Credit card debt is one of those things that once people get into it, they aren’t sure how to get out of it. One thing is sure: paying minimum payments is not going to do it. The only thing you will cover with minimum payments is the interest and if you’re lucky, a couple of dollars off the balance. The key is trying to figure out how to make more than minimum payments in order to get rid of the mounds of credit card debt.
One of the best plans is to take any extra money you have and add it to the credit card
with the lowest balance. Why not the highest interest rate? Simple: you can pay off the one with the lowest balance quicker, then take the money you were paying on that one (both minimum payment and extra) and put it on the credit card with the next highest balance in addition to that card’s minimum payment. Continue to follow this program until you have wiped out all of your credit card debt. Keep in mind while you are doing this, you must refrain from using the cards except for emergencies until you have finished paying the balances in full.
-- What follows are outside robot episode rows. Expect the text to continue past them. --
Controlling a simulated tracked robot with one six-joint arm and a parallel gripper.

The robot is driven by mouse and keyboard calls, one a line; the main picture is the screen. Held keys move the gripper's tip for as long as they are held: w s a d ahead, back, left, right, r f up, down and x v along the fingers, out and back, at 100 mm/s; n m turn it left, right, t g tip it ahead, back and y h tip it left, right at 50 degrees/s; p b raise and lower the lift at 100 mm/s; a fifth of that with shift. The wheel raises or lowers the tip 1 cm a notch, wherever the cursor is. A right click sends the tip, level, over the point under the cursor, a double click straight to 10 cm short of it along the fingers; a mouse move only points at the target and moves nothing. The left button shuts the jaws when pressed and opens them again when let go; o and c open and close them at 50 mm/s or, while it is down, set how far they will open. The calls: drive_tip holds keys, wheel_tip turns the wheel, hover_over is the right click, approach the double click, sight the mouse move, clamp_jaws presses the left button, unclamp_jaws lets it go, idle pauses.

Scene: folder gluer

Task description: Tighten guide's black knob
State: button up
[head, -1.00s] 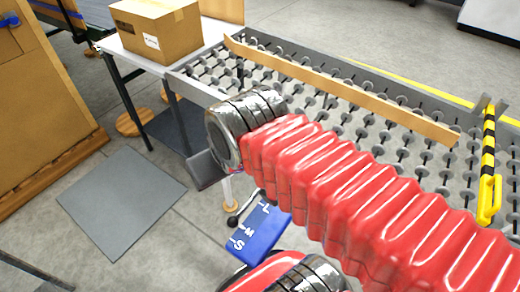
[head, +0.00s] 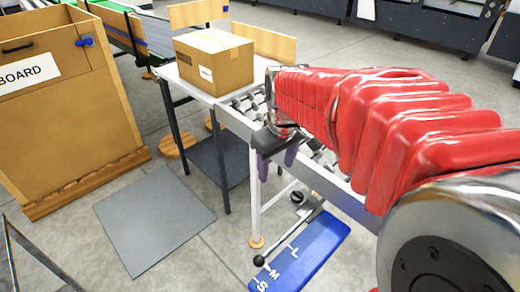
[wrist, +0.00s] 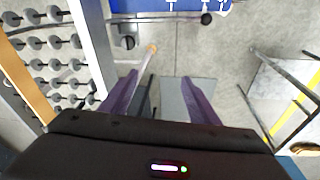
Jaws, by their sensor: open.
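A round black knob (head: 297,197) sits at the side of the roller table, near the upper end of a blue panel (head: 318,248) lettered S, M and L. In the wrist view, the black knob (wrist: 128,42) is ahead and left of centre, beside the table's edge. A metal lever with a black ball end (head: 259,260) runs along the panel. The ball end also shows in the wrist view (wrist: 206,18). My gripper (head: 277,162) is open, its purple fingers pointing down beside the table edge, above and apart from the knob. Nothing is between the fingers (wrist: 160,80).
A cardboard box (head: 213,60) stands on the white table end (head: 200,88). The table's legs (head: 255,195) stand close to my gripper. A grey mat (head: 153,218) lies on the floor. A large brown bin (head: 70,130) is at left.

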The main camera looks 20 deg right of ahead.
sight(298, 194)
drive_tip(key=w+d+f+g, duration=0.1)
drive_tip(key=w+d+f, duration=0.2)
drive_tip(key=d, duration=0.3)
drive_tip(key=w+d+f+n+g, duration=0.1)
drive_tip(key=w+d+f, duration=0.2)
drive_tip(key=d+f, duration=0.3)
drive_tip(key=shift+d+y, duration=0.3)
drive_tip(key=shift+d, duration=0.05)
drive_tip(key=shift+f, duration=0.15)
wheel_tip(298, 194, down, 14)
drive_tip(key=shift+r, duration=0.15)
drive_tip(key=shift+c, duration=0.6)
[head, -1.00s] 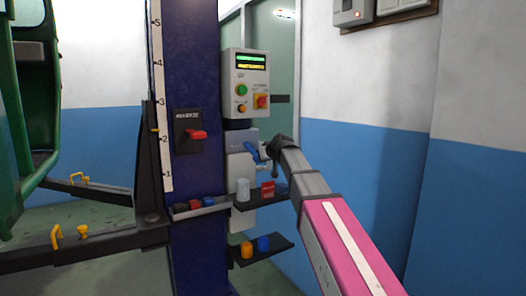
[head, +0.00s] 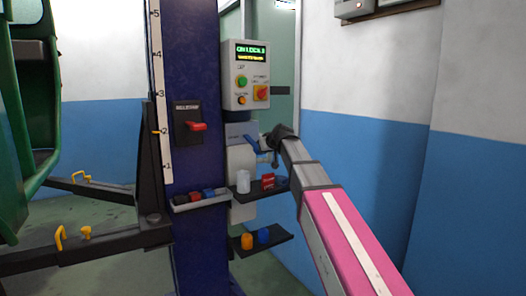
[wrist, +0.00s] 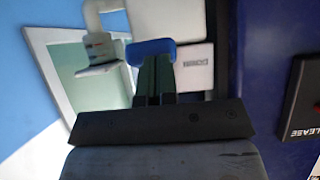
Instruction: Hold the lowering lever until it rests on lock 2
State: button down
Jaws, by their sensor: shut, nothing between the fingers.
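The blue lowering lever (head: 252,142) sits below the control box on the blue column. It also shows in the wrist view (wrist: 150,48), right at the tips of my gripper (wrist: 154,80). My gripper (head: 266,150) is shut with nothing between the fingers, and its tips look pressed against the lever. Contact is hard to confirm. The lift carriage (head: 152,160) rides beside the white number scale (head: 157,75), its top just below mark 3. The box display (head: 252,50) has a green line that seems to read "ON LOCK 2", with a yellow line under it.
A red switch (head: 196,127) on a black plate is on the column. A small tray (head: 215,201) and two dark shelves hold small parts. The green rickshaw (head: 20,120) is at left on the lift arms. Blue-and-white wall is at right.

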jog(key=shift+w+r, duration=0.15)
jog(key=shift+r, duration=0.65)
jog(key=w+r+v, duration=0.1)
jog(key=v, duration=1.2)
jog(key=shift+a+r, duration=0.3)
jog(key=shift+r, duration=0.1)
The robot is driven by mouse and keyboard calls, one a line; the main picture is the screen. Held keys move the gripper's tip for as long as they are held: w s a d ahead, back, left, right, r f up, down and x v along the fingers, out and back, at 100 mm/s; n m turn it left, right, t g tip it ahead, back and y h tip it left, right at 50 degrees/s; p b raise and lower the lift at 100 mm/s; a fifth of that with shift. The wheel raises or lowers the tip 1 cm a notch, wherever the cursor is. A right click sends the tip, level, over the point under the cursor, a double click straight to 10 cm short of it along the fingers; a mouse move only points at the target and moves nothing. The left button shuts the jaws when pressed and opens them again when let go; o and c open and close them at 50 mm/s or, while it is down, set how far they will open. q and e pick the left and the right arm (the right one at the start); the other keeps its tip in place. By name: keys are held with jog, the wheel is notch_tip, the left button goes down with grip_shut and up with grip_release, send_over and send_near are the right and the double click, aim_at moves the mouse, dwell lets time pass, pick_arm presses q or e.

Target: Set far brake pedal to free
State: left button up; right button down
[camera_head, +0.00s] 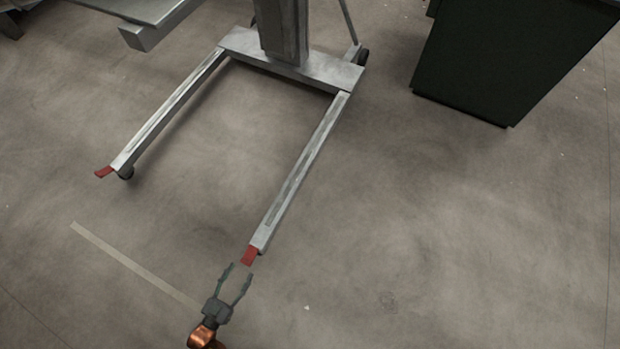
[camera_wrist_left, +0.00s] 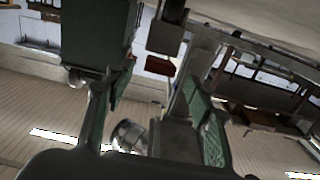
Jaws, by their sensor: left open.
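A grey steel lift has two floor legs with a red brake pedal at each tip. One red pedal (camera_head: 104,172) sits at the tip of the left leg, farther from me. The other red pedal (camera_head: 250,255) is at the tip of the right leg, nearer to me. My left gripper (camera_head: 240,270) is open and empty just in front of the nearer pedal, fingers pointing at it. In the left wrist view a red pedal (camera_wrist_left: 166,67) shows between and beyond the open fingers. I cannot tell the pedals' exact tilt. My right gripper is not in view.
The lift's right leg (camera_head: 305,170) and left leg (camera_head: 170,108) run back to a crossbar and mast (camera_head: 284,30). A dark cabinet (camera_head: 500,60) stands at the back right. A metal table edge (camera_head: 150,30) is at the upper left. The floor between the legs is clear.

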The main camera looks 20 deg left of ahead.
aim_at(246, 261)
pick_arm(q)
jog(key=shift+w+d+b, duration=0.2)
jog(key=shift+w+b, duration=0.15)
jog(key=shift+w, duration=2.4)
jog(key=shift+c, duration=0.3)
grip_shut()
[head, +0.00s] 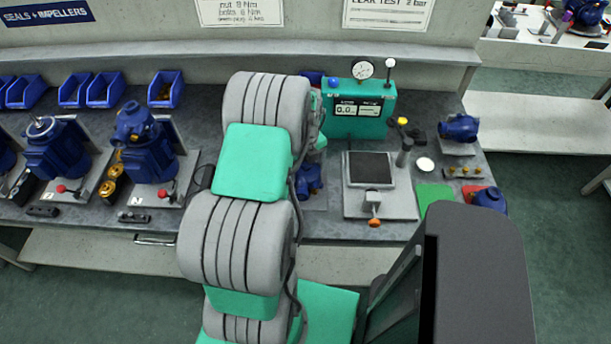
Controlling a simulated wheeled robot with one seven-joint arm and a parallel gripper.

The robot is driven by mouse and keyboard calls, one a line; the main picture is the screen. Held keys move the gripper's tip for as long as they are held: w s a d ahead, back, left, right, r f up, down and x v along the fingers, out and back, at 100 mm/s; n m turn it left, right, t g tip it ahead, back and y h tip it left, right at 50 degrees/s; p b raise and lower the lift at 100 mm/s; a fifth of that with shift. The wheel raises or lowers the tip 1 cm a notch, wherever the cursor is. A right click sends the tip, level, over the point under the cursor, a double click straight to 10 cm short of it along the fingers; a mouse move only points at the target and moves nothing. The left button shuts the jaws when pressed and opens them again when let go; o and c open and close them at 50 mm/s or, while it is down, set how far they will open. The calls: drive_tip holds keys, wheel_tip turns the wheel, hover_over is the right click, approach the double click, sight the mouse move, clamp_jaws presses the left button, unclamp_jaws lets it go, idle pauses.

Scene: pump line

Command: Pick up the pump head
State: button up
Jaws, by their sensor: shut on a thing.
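A blue pump part (309,180) shows just right of my arm, partly hidden by it; I cannot tell whether it is the pump head or whether my gripper touches it. Another blue pump part (460,128) sits on a grey block at the right of the bench. A third blue part (490,198) lies on a red patch, partly behind a dark shape. My grey and green arm reaches up over the bench and hides its own end, so my gripper is not visible.
A green gauge box (355,112) stands at the back, behind a grey plate with a dark pad (370,168) and an orange-tipped lever. Blue pumps (147,140) on plates and blue bins (105,90) fill the left. A green patch (434,194) is clear.

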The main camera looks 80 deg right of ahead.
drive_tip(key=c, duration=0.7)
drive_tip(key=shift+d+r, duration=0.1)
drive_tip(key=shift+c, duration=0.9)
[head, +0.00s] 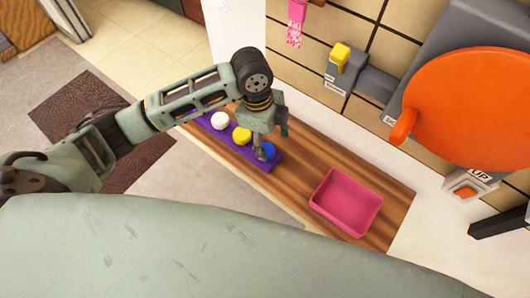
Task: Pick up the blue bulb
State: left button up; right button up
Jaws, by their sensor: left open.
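The blue bulb (268,150) sits at the right end of a purple holder (222,137) on a wooden shelf. My left gripper (261,154) is open, pointing down right at the blue bulb, and it partly covers the bulb. I cannot tell whether the fingers touch it. A yellow bulb (241,135) and a white bulb (220,120) sit in the same holder, to the left of the blue one. My right gripper is not in view.
An empty pink tray (346,203) stands on the wooden shelf (297,190) to the right. An orange disc (470,105) with a handle and a yellow-topped grey switch box (341,62) are on the wall side. Bare wood lies between holder and tray.

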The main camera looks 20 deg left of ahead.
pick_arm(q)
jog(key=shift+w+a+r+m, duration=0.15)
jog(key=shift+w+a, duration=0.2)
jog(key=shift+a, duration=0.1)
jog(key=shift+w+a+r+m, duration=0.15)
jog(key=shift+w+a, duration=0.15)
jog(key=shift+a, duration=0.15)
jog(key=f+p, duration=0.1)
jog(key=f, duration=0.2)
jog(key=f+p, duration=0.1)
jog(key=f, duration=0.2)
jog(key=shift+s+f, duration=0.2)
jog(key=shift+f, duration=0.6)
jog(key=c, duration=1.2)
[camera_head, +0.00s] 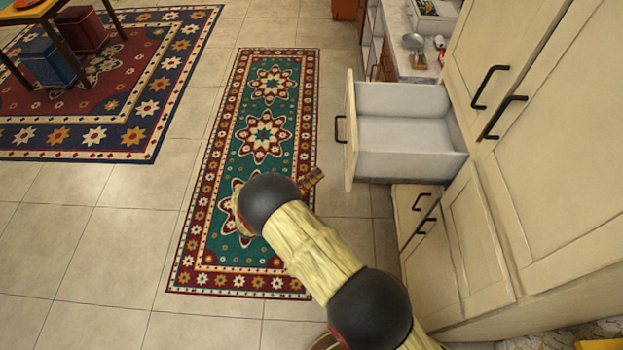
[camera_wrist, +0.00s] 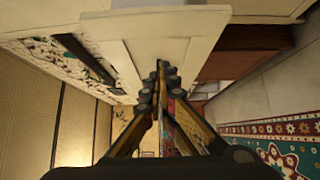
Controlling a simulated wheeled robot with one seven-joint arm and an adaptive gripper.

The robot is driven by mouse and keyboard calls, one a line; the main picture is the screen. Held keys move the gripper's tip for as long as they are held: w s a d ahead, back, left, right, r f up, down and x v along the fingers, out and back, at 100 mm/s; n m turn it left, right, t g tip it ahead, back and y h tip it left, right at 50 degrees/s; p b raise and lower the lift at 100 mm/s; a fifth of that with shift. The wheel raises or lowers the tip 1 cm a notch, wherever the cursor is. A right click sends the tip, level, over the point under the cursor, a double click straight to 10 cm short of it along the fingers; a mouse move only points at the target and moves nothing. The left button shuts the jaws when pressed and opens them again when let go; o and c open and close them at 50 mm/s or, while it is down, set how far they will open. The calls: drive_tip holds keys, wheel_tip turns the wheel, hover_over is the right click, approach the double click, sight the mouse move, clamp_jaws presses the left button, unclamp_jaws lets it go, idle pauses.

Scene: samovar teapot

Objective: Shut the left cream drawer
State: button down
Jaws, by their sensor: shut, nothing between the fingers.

If you have several credit cards, plan to cancel those with the highest interest rates and/or lowest credit lines. Before you even begin working on your program for paying off the credit card debt, you can begin to cancel those cards that you do not plan to use after you pay them in full. The average person needs no more than two credit cards, a Visa and a MasterCard. You do not need two or three of each unless you frequently travel on business and have different frequent flyer programs for which your company reimburses you. In that case, make it a point to use those cards only for business travel and put them away in a safe place until you need them.
It’s very easy to get into debt with credit cards, but it’s much more difficult to get out.
One has the best of intentions, thinking they will pay off the cards when the bill comes in or use it only for emergencies. The problem is when you have a credit card, especially one with a high credit line, everything is suddenly an “emergency” including that new designer purse or the shoes that are on sale. Learn to recognize when you really need to use your credit card and use cash for everything else.
Setting rules for yourself is a great idea when it comes to your credit cards. If you think you may be tempted to use the cards for non-emergencies, you can choose to let someone you trust hold the card for you. Instruct them not to hand it over to you unless they agree you have a true emergency. Just be sure you trust only someone loyal who you don’t think would ever use your card behind your back. Parents or other family members are great options for this plan.